Нужно идти дальше, но холод и усталость сковали всё тело, жаждущее отдыха и покоя. Нужно встать, но и это трудно. Так хорошо лежать и смотреть в темнеющее небо на холодный блеск Полярной звезды, склонённой от зенита чуть–чуть к северу. Непослушные руки привычно лезут в карманы куртки в поисках тепла, но в них вода, и она, ещё не замёрзшая, немного согревает пальцы. Я поворачиваюсь на спину и снова всем телом чувствую холод промокшей одежды, мгновенно вызывающий мелкую, нудную и мучительную дрожь. Надо полежать без движения, согреться и отдохнуть. Потом идти дальше. Мысль эта пронизывает мозг, почти не оставляя следа в сознании. Ведь так хорошо лежать на спине, не двигаясь, вытянув уставшие, гудящие ноги. В сознании всплывают воспоминания о том, как это началось...

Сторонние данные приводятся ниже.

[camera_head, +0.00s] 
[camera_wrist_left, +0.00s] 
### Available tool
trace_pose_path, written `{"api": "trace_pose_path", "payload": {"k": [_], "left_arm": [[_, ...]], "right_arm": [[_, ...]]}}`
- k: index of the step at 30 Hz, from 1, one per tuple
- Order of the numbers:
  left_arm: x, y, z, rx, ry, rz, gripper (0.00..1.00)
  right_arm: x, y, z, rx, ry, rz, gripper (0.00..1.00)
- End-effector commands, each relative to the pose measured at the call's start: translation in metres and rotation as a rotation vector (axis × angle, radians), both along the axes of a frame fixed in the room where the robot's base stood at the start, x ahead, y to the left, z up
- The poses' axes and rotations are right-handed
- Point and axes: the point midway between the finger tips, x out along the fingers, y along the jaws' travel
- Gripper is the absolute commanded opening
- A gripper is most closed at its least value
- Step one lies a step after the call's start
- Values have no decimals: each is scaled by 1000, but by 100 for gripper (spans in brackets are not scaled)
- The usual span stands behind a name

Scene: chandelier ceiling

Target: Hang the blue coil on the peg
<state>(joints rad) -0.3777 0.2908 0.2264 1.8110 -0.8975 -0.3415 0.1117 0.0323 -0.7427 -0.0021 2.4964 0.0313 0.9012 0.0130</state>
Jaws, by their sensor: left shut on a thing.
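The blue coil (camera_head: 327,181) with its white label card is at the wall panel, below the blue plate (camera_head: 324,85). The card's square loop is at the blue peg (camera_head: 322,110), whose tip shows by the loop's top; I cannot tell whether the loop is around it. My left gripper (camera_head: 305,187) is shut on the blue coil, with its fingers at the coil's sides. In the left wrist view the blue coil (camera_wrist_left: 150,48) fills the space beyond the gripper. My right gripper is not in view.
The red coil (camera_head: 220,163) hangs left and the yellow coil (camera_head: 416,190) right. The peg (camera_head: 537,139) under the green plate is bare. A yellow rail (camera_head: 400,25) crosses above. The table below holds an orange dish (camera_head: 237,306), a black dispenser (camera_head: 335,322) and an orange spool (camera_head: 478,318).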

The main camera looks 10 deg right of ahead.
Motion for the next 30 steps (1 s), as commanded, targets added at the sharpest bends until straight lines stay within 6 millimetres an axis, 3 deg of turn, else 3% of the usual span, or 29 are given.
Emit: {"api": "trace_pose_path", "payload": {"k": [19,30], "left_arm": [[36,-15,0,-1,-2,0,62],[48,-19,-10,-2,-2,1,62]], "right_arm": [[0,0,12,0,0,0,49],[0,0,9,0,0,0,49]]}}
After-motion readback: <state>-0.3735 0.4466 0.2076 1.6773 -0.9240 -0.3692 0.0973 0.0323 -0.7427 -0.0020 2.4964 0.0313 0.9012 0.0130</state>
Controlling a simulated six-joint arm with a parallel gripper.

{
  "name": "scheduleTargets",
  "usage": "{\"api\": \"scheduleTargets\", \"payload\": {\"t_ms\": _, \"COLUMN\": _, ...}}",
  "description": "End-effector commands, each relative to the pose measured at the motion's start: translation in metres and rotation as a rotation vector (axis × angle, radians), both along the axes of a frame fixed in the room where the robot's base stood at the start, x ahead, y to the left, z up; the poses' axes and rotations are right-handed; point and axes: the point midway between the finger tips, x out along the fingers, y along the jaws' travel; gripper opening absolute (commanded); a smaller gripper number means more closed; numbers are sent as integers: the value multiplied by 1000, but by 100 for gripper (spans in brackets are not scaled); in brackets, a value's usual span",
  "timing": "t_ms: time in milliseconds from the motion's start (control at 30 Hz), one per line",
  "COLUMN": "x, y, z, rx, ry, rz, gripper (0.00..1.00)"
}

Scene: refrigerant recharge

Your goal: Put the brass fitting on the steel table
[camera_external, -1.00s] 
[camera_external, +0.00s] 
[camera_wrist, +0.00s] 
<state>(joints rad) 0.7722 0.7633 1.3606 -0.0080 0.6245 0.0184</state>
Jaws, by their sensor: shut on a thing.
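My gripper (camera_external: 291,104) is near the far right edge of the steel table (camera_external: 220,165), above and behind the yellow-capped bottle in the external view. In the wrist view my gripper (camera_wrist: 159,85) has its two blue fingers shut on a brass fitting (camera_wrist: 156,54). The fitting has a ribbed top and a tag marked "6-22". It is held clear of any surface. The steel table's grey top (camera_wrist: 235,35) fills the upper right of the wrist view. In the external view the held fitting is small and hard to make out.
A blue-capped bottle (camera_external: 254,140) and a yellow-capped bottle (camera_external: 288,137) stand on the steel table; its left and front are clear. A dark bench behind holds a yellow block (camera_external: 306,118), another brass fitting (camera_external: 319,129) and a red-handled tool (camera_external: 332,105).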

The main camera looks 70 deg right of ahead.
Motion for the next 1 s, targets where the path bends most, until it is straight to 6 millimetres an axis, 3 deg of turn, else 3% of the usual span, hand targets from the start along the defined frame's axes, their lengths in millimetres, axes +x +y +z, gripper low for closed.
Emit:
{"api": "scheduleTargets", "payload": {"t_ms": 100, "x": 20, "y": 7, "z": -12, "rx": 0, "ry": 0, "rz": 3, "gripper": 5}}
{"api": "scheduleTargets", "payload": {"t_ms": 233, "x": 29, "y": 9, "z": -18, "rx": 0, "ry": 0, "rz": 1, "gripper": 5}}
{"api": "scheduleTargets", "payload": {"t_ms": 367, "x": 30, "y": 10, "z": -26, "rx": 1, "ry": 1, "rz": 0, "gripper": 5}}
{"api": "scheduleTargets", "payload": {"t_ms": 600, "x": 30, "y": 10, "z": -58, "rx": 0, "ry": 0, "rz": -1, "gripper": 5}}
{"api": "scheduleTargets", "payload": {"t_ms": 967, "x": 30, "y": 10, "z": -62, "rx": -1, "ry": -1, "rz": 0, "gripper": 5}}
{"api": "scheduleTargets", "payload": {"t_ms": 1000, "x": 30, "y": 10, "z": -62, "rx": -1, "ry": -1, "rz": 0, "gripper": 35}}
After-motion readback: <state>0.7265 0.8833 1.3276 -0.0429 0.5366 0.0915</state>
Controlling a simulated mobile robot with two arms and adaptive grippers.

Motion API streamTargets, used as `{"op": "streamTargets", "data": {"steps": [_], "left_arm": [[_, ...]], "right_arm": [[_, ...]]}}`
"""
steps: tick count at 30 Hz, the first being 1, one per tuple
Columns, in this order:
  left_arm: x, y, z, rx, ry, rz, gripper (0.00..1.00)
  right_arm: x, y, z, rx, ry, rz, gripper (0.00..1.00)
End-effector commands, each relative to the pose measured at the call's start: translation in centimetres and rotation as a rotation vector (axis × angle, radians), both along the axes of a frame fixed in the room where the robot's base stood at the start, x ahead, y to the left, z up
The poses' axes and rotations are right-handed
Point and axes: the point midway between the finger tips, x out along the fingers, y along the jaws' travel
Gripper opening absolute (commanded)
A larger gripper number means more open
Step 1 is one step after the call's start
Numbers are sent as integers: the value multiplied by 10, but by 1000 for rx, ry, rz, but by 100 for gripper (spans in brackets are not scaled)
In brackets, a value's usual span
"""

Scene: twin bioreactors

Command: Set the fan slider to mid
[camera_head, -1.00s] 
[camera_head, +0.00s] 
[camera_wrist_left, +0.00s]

Осень 1966 года принесла долгожданный отпуск. Успешно, без ЧП, завершена многомесячная полярная гидрографическая экспедиция, наша «одиссея» проходила в проливах архипелага Земли Франца–Иосифа, Шпицбергена и у берегов Гренландии. Не обошлось и без курьёзов.
Сборы в экспедицию были недолгими. Получив производственное предписание, я зашёл в Геокамеру, где должен был получить в подотчёт имущество: карабин с патронами и фотоаппарат. Бумага, кисти, перья, ручки, карандаши и прочие канцелярские принадлежности были высыпаны кучей и тут же списывались как расходный материал, а вот карабин с фотокамерой — предметы были посерьёзнее.
Сорвал кладовщик пломбу с железного шкафа–сейфа, распахнул дверцу, а за ней — частокол разномастных винтовок: «Выбирай по душе».
В убыток своей мужской гордости признаюсь: к оружию ни малейшей страсти не питаю. Временная эта штука на земле, вынужденная; плод людского несовершенства. Делать, однако, нечего, осмотрел я оружейный склад–музей, да и ткнул пальцем в маленький карабин: легче пёрышка, приклад сильно потёртый, вызывает симпатию своим «солидным видом».
Кладовщик без ведомости наизусть шпарит:
— Карабин драгунский, польский, облегчённый, год выпуска 1936–й.
– Вот и ладно, как раз мне ровесник. Главное — таскать легко и места в каюте мало займёт.
– Ну–ну, — согласился кладовщик. — Хозяин — барин. Распишитесь против седьмого номера. Гильзы для отчёта собирайте.
А среди фотокамер я обратил внимание на старенький раннего выпуска «ФЭД», компактный в сложенном виде, его можно было носить под полушубком. Получив две обоймы боевых патронов и десяток катушек фотоплёнки, я всё упаковал в походный рюкзак и отправился заступать на вахту.




Увеличить, кликни на фото


Здесь надо заметить, что прошлая экспедиция для нашей партии прошла с «проколом»: художник экспедиции, пожилого возраста человек, был пассивен, довольно меланхоличен, и ему было безразлично, что предстоит рисовать: натюрморт, гипсовый слепок или вид с натуры. Времени у него в морских переходах было предостаточно, даже более того. Чтобы как–то скоротать праздную жизнь, он близко сдружился с электронавигатором, который тоже более–менее был свободен от прямых обязанностей, потому что у него всё крутилось и вертелось, то есть работало исправно. В итоге сошлись они друг с другом как «два сапога — пара». И единственной для них проблемой было, как скоротать и провести время. На судне был сухой закон, но у электронавигатора в ЗИПе (аббревиатура — запчасти, инструмент, принадлежности. — Ред.) имелась добрая канистра технического спирта для обработки и промывки мелких деталей электронавигационных приборов, ну и... В общем, приборам почти ничего не доставалось, да и кто мог проверить? Слава Богу, приборы работали исправно, и электронавигатор был толковым спецом.
Иногда художник что–то рисовал: открывшийся взору мореплавателя мыс или характерный островок, могущие служить ориентирами при опознании берега при подходе к нему с моря. Этот вид деятельности определялся как сбор сведений для лоции. Но вот завершилась экспедиция и выяснилось, что художник с электронавигатором увлеклись своими тайными желаниями до того, что художник потерял все зарисовки! Куда они у него делись, никому было неведомо. В разряд шедевров рисунки не попадали, и красть их не было резона.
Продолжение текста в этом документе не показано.